--- INFORMATION SHOWN ---
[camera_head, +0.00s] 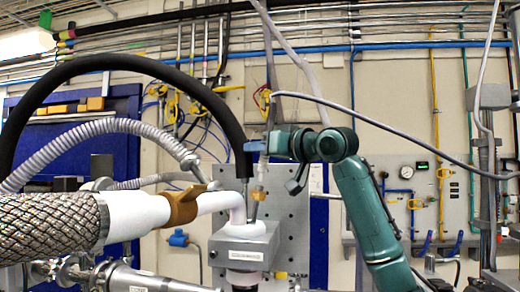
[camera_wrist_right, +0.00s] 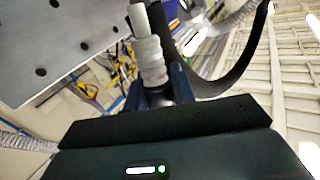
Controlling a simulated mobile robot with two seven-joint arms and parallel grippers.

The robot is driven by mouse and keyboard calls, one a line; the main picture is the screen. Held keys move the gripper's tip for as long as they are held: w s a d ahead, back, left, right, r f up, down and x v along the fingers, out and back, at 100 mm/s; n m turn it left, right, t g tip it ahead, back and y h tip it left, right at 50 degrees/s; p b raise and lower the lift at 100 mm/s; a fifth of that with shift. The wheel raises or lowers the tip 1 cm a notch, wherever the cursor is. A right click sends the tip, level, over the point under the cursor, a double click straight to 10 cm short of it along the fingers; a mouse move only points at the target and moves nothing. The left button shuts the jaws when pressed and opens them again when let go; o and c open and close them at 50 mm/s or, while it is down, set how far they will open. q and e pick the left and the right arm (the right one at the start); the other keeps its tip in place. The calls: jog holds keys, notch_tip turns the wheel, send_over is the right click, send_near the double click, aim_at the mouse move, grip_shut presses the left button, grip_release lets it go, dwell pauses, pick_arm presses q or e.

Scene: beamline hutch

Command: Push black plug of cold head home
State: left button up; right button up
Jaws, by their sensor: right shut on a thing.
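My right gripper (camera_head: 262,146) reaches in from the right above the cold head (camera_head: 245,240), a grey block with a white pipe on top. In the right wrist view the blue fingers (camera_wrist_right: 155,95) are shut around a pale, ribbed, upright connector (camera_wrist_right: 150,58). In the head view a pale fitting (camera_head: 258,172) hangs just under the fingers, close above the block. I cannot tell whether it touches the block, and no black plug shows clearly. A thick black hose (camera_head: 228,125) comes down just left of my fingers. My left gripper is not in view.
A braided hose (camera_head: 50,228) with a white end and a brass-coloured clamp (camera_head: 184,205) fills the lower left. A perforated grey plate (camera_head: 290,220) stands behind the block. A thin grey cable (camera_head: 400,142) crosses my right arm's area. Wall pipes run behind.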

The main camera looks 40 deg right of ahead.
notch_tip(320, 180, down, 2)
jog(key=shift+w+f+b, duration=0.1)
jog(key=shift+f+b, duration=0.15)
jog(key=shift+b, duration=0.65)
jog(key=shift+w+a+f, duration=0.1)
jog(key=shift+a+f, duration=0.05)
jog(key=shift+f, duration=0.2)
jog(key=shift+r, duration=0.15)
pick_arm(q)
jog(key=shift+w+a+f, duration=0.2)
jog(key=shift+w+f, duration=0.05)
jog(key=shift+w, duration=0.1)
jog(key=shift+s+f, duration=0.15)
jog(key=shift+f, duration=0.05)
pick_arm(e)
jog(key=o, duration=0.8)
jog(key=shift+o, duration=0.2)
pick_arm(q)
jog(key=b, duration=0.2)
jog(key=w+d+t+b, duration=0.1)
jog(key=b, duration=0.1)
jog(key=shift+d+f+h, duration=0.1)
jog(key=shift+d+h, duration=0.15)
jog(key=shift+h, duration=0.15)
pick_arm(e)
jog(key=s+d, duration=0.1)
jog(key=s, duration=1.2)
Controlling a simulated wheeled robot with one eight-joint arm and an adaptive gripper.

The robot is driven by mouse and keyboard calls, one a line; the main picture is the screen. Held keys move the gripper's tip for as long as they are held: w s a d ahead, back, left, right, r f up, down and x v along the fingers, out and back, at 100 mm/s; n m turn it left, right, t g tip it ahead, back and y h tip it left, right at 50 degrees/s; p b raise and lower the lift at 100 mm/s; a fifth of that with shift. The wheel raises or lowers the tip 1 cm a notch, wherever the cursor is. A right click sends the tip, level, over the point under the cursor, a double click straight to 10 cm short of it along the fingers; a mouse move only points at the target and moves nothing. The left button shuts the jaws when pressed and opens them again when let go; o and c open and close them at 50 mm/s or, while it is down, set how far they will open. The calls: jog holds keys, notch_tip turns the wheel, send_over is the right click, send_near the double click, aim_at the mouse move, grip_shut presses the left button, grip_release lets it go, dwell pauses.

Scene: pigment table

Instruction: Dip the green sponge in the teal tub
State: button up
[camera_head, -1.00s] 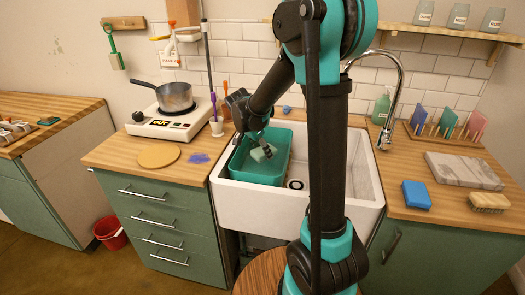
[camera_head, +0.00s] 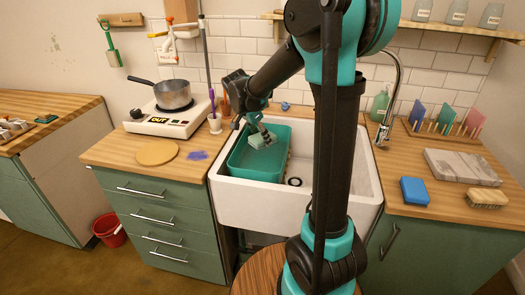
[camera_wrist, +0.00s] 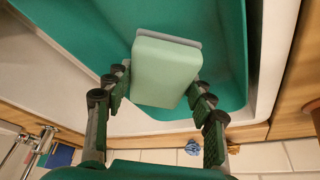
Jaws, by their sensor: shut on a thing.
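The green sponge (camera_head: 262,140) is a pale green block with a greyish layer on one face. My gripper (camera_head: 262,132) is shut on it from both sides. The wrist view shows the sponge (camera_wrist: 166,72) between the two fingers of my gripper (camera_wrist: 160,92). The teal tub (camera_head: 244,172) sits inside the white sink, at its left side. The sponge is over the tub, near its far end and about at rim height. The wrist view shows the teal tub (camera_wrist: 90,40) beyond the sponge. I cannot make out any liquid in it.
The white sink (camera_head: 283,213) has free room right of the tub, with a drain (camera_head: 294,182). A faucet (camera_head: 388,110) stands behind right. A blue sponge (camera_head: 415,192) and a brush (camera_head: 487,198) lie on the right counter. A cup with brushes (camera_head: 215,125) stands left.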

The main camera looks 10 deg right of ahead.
---
INSTRUCTION — Locate the word "Scene" in the entries, and copy every line where it is found.

WRITTEN RESPONSE —
Scene: beamline hutch
Scene: pigment table

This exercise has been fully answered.